A controvérsia teve origem em ação de inventário relacionada ao falecimento simultâneo de um casal. Os herdeiros alegaram que os falecidos utilizavam tablets para gerenciar seu patrimônio e armazenar informações relevantes sobre os bens da família. Após o envio de um primeiro ofício à empresa responsável pelos dispositivos digitais, cuja resposta foi considerada excessivamente técnica e de difícil compreensão, os herdeiros solicitaram a expedição de novo ofício, a fim de viabilizar o acesso ao conteúdo digital armazenado nos dispositivos.
O juízo de primeira instância indeferiu o pedido, entendendo que a análise da resposta da empresa responsável pelos dispositivos digitais exigiria a produção de provas técnicas mais amplas, o que ultrapassaria os limites do processo de inventário. Segundo a decisão, caberia apenas verificar a titularidade dos equipamentos, mas não o exame de seu conteúdo, que deveria ser discutido em ação autônoma. O Tribunal de Justiça de São Paulo (TJSP) manteve esse entendimento ao negar provimento ao agravo de instrumento, considerando que a medida configurava questão de alta indagação.
O caso chegou ao STJ por meio do Recurso Especial nº 2.124.424, no qual a controvérsia se concentrou em duas questões principais: (i) se a apuração de bens digitais, de fato, configura questão de alta indagação e deveria tramitar em ação autônoma; e (ii) se o acesso ao conteúdo poderia ser realizado de forma irrestrita pelo inventariante.
A relatora, ministra Nancy Andrighi, deu parcial provimento ao recurso, afastando a tese de que se trataria de alta indagação e reconhecendo que o pedido poderia ser processado no âmbito do inventário. Ressaltou, no entanto, que o acesso direto ao conteúdo dos dispositivos poderia violar direitos da personalidade.
Segundo seu voto, o Judiciário não pode autorizar que empresas forneçam acesso irrestrito aos dados de seus clientes, sobretudo quando os falecidos não deixaram senhas ou instruções específicas em vida. Para a ministra, é necessário equilibrar o direito dos herdeiros à sucessão com a proteção à memória e à intimidade do falecido, prevista na Constituição e no Código Civil.
Diante disso, propôs a instauração de incidente apensado ao inventário, com a nomeação de perito técnico denominado inventariante digital, responsável por acessar os equipamentos, realizar o arrolamento completo do conteúdo e submetê-lo ao juízo para decisão posterior sobre sua transmissibilidade.

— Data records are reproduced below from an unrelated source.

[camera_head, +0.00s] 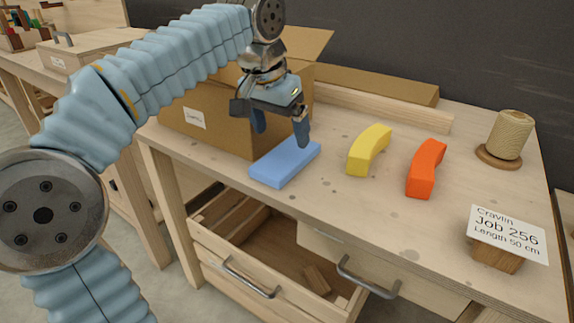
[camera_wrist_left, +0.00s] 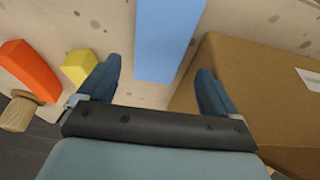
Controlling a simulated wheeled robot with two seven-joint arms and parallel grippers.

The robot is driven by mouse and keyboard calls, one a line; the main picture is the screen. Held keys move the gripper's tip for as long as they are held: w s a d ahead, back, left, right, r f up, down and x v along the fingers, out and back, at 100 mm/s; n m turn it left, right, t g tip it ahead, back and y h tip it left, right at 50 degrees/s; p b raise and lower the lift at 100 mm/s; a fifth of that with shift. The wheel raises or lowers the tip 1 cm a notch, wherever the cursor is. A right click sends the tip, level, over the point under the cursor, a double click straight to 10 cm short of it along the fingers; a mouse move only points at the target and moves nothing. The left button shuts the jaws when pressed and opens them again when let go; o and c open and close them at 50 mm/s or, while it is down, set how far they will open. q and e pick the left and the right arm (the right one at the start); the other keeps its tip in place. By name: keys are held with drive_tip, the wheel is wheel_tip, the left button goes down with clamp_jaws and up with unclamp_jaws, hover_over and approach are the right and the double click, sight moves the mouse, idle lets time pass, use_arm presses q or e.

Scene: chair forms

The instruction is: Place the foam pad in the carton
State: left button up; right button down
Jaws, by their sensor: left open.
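The foam pad (camera_head: 285,163) is a flat blue block lying on the workbench in front of the carton. The carton (camera_head: 215,122) is brown cardboard with a white label and raised flaps, and stands at the left of the bench. My left gripper (camera_head: 280,138) is open and empty, pointing down just above the far end of the pad. In the left wrist view the pad (camera_wrist_left: 166,38) lies between and beyond the fingertips (camera_wrist_left: 160,85), and the carton (camera_wrist_left: 255,95) is close on the right. The carton's inside is mostly hidden by my arm. My right gripper is not in view.
A yellow curved block (camera_head: 369,150) and an orange one (camera_head: 426,169) lie right of the pad. A twine spool (camera_head: 507,138) stands at the far right. A job card (camera_head: 507,234) on a wooden stand is at the front right. An open drawer (camera_head: 270,250) juts out below.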

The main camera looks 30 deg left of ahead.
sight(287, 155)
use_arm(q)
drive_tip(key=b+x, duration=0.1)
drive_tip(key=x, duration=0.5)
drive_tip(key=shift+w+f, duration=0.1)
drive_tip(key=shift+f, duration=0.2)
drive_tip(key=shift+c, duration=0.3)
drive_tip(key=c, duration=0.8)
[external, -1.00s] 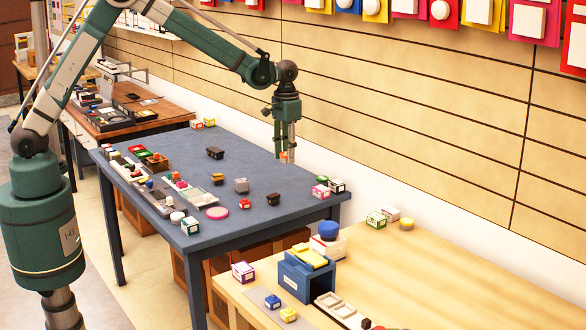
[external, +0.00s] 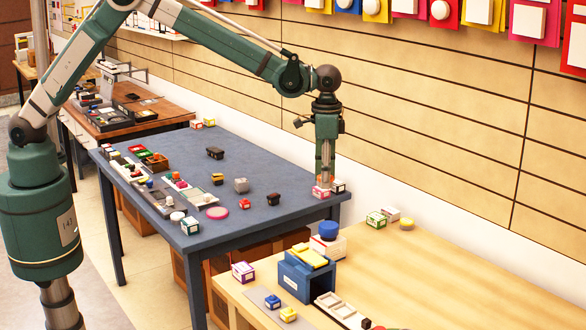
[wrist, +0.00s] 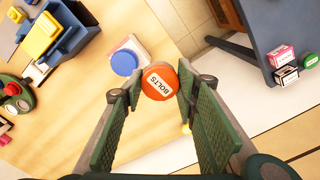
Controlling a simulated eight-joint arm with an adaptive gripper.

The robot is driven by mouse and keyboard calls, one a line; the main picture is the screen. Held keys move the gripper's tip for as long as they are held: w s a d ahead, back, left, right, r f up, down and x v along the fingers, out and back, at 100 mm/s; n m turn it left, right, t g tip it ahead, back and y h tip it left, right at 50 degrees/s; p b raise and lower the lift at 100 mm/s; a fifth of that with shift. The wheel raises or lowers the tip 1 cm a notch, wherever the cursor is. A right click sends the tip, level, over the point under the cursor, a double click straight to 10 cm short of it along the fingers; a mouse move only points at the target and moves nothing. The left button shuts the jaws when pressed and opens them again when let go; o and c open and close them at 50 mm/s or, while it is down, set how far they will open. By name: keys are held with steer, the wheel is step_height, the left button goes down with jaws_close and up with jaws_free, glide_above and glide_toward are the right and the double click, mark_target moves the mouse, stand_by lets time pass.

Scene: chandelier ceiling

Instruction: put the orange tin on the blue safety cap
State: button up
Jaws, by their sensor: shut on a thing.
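The orange tin (wrist: 158,82), a round lid lettered BOLTS, is between the fingertips of my gripper (wrist: 157,86) in the wrist view. My gripper is shut on it. In the external view my gripper (external: 325,182) hangs above the right end of the dark table, and the tin is hard to make out there. The blue safety cap (external: 328,230) sits on a white and red box on the wooden table. In the wrist view the blue cap (wrist: 124,62) shows just left of and beyond the tin, apart from it.
A blue holder with a yellow top (external: 308,265) stands in front of the cap. Small boxes (external: 320,191) lie at the dark table's near right corner, below my gripper. More boxes and a yellow disc (external: 406,223) lie farther right. The wooden table's right side is clear.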

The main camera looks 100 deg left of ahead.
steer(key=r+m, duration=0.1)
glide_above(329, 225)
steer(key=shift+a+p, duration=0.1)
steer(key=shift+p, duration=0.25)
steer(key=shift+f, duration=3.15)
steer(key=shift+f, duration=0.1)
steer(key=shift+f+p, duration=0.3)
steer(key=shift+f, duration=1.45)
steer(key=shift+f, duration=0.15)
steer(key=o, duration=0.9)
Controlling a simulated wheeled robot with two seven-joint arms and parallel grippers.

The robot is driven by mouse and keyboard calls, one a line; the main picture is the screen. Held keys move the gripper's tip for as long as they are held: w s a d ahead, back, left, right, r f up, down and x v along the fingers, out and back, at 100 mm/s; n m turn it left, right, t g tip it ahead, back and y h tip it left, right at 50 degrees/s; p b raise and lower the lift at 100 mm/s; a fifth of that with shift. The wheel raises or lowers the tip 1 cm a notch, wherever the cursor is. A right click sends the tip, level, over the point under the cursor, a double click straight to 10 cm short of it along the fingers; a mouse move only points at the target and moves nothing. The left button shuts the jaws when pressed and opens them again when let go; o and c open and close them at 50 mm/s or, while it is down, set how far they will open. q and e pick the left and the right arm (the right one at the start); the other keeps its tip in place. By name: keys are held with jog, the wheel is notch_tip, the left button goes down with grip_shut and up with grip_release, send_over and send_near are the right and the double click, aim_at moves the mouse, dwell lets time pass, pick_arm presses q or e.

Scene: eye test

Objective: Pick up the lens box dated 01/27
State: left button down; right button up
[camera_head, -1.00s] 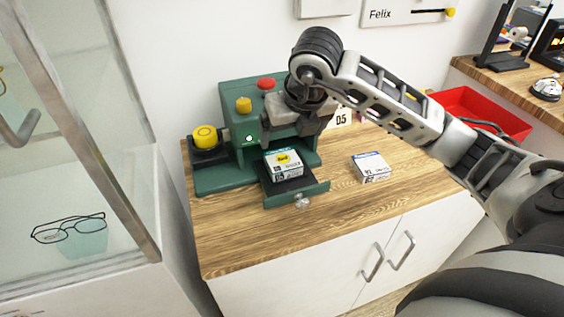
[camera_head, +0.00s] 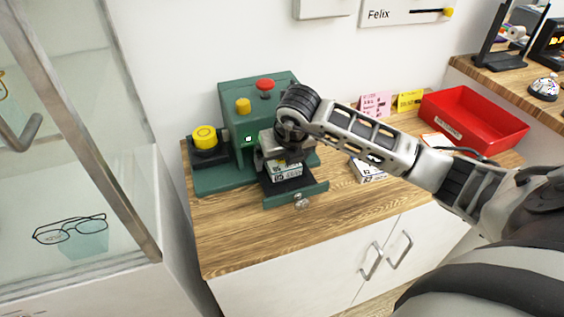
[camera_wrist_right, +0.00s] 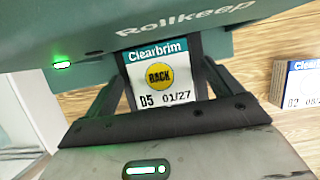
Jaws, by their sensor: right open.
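The lens box dated 01/27 (camera_wrist_right: 160,78) shows in the right wrist view, marked Clearbrim, BACK and D5. It lies on the pulled-out tray (camera_head: 312,190) of the green machine (camera_head: 226,180); in the head view the box (camera_head: 288,174) is partly hidden under my gripper. My right gripper (camera_head: 282,152) is open over it. In the wrist view its two fingers stand on either side of the box; whether they touch it I cannot tell. A second Clearbrim box (camera_wrist_right: 296,82) is at the right, its date cut off; it also shows in the head view (camera_head: 372,175). My left gripper is out of view.
The machine has a yellow button (camera_head: 204,138) and a red knob (camera_head: 265,84). A red bin (camera_head: 480,125) and pink (camera_head: 375,103) and yellow (camera_head: 409,101) cards are at the back right. A glass cabinet (camera_head: 140,130) stands left. The front counter is clear.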

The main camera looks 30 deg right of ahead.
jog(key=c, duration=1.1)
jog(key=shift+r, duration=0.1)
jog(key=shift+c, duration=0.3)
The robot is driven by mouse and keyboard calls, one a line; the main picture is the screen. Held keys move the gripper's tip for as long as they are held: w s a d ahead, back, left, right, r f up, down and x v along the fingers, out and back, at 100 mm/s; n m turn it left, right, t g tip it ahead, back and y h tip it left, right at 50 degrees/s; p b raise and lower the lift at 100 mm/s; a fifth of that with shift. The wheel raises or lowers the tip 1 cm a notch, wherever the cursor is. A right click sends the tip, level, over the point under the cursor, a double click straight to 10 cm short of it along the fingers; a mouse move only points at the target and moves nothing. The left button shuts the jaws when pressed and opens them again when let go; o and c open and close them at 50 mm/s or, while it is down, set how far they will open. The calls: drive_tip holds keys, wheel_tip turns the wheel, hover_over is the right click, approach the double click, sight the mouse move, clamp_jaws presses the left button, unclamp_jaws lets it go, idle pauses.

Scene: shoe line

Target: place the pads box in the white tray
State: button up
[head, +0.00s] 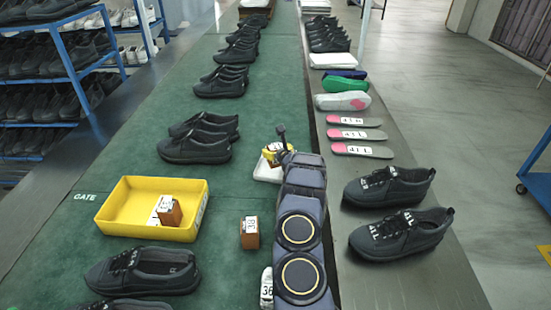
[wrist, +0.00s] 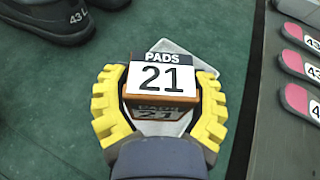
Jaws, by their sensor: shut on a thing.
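The pads box (wrist: 160,104), orange-brown with a white label reading PADS 21, is between the yellow fingers of my gripper (wrist: 160,76) in the wrist view. My gripper is shut on it, one finger at each side. The white tray (wrist: 179,47) shows behind and below the box, partly covered by it and the fingers. In the head view my gripper (head: 275,153) is over the white tray (head: 265,173) on the green mat, and the box is mostly hidden. I cannot tell whether the box touches the tray.
A yellow tray (head: 118,206) with a small labelled box (head: 169,212) stands at left. Black shoes (head: 197,139) line the green mat. Insoles (head: 360,151) and more shoes (head: 388,188) lie on the grey strip at right.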

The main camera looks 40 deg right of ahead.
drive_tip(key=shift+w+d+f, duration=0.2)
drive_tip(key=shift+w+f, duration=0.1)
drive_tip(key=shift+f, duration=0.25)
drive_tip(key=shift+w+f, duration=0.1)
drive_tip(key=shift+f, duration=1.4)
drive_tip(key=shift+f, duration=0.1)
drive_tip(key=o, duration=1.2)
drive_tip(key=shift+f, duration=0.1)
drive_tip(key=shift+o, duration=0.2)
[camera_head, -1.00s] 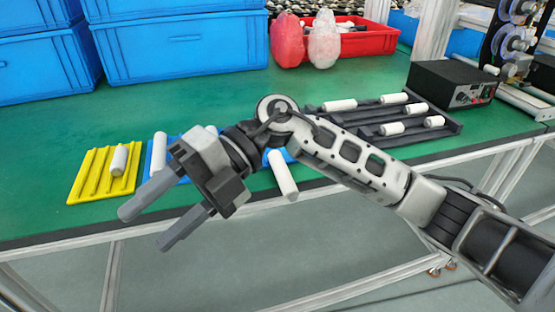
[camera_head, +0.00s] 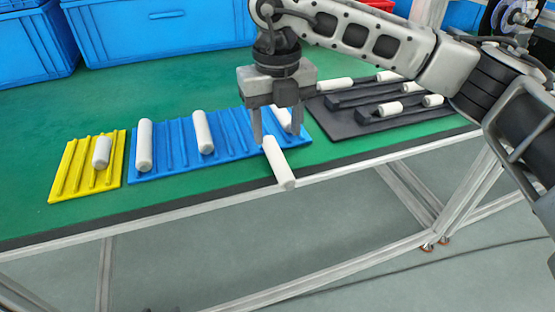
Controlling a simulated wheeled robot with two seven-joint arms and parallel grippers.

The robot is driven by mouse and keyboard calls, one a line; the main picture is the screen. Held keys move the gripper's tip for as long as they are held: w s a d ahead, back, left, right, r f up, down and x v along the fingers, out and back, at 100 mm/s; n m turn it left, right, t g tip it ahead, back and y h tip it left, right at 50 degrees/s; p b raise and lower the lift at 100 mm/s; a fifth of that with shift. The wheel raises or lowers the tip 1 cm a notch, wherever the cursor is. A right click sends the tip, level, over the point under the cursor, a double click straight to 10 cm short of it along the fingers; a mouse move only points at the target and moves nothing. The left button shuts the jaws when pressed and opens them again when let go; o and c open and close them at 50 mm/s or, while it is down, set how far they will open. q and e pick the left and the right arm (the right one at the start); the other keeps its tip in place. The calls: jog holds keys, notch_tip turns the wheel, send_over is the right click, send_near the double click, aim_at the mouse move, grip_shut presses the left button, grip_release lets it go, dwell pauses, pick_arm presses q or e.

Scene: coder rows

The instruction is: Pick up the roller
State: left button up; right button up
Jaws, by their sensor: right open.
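My right gripper (camera_head: 277,133) is open and points down, coming in from the right. A white roller (camera_head: 279,165) lies just below it with its near end over the table's front edge. The roller's far end is close to the left fingertip; I cannot tell whether they touch. More white rollers lie on the blue grooved tray: one at its left end (camera_head: 144,146), one near its middle (camera_head: 203,133), and one partly hidden behind the gripper (camera_head: 282,117). Another roller (camera_head: 102,152) lies on the yellow grooved tray (camera_head: 72,172). My left gripper is not in view.
The blue tray (camera_head: 176,148) lies left of the gripper. A black tray (camera_head: 335,122) with several rollers lies at the right, partly behind my arm. Blue crates (camera_head: 155,35) stand at the back. The green table (camera_head: 50,110) is clear at the left.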

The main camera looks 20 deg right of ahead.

Em voto divergente, o ministro Ricardo Villas Bôas Cueva defendeu o provimento integral do recurso, sem necessidade de incidente formal ou nomeação de perito. Para ele, os bens digitais devem ser tratados como bens comuns e submetidos à lógica da sucessão universal prevista no artigo 1.784 do Código Civil.
A maioria, entretanto, acompanhou a relatora, entendendo que a complexidade da vida digital contemporânea em que ativos como perfis de redes sociais podem representar patrimônio econômico expressivo exige um modelo que concilie transmissão patrimonial e preservação de valores constitucionais, até que haja regulamentação legislativa específica. Assim, a Terceira Turma fixou que o acesso aos bens digitais não pode ser irrestrito nem automático, devendo ocorrer com filtro judicial e controle técnico especializado, inclusive para resguardar terceiros eventualmente mencionados nos conteúdos digitais armazenados.
A ministra relatora observou, entretanto, que a medida proposta possui caráter transitório, destinada a suprir o vácuo legislativo existente quanto ao acesso aos bens digitais de titularidade de pessoa falecida que não tenha deixado senha ou administrador desses bens. Trata-se, portanto, de uma solução processual aplicável até que seja editada lei específica que discipline o procedimento de acesso aos bens digitais quando os herdeiros não dispuserem da senha do computador do falecido.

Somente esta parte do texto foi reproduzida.